----- Data lines -----
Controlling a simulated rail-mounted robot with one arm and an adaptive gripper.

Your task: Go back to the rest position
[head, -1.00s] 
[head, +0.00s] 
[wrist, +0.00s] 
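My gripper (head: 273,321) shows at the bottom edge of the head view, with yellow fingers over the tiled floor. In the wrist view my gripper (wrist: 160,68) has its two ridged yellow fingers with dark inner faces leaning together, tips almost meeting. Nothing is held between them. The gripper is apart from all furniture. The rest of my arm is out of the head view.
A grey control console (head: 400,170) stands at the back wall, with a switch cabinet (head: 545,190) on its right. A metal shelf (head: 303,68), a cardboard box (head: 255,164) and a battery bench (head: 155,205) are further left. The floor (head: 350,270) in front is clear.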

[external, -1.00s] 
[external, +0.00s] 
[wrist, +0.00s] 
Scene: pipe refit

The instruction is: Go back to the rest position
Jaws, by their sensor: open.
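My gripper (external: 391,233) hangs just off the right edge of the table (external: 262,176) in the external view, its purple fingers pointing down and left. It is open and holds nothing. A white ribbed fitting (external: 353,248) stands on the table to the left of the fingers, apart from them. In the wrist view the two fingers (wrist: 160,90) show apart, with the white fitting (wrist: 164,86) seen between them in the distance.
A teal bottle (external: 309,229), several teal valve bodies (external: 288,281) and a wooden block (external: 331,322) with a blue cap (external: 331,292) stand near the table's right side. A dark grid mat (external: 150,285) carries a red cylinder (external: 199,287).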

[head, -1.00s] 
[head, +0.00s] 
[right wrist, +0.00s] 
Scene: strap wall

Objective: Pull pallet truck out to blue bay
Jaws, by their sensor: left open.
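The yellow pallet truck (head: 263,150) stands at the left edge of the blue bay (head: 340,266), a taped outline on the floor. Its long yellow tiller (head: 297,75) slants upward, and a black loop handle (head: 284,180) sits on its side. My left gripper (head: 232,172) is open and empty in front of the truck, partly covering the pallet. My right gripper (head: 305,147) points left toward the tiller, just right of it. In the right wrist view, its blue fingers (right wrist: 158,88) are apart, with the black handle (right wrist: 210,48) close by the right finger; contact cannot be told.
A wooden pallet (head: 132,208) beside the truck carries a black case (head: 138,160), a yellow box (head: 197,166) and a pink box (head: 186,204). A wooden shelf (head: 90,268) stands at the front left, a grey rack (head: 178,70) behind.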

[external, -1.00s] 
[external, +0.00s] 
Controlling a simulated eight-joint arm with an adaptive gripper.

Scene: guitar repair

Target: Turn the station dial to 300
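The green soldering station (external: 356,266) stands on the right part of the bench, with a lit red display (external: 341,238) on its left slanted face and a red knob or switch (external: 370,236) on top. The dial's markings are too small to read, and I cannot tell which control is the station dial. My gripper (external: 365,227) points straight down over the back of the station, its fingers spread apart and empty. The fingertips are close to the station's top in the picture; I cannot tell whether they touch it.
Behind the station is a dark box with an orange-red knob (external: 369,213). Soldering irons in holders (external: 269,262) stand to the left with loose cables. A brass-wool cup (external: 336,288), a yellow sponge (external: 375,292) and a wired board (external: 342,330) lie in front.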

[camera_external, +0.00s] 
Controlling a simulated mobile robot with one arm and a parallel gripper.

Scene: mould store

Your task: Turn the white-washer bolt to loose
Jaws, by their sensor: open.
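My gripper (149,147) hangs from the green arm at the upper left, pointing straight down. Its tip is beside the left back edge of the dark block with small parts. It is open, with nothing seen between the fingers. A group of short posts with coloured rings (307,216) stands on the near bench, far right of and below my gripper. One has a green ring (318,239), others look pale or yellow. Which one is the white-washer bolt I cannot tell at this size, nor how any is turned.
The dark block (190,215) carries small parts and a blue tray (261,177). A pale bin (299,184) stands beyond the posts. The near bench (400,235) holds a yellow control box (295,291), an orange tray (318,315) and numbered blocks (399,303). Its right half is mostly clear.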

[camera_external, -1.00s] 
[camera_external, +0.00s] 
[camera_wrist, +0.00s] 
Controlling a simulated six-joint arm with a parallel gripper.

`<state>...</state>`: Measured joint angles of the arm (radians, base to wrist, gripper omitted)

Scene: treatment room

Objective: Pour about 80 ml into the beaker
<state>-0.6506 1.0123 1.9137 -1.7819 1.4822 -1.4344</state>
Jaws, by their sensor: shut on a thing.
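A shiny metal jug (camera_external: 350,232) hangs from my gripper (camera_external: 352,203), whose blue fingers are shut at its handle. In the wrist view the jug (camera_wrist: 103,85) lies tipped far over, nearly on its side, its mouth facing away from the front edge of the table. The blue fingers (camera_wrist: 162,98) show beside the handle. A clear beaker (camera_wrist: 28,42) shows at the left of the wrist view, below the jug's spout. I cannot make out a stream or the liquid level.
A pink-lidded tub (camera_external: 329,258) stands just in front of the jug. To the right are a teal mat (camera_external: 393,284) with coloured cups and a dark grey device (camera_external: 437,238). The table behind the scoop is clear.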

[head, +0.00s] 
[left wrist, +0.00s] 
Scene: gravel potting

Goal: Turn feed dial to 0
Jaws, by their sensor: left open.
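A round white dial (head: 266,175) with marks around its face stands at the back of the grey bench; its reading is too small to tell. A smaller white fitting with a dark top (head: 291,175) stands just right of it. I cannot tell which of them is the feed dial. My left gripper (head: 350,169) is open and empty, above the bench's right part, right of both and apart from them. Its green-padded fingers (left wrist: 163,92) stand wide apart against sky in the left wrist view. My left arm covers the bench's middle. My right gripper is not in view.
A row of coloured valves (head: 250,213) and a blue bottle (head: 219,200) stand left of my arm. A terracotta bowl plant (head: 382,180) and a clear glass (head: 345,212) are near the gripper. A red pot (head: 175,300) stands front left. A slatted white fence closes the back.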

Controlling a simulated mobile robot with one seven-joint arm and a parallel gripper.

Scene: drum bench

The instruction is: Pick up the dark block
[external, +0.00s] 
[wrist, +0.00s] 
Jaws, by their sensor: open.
-----
Job => Find the word "position" in the records and pull out each line that has it.

Response to this task =>
Your task: Go back to the rest position
The instruction is: Go back to the rest position

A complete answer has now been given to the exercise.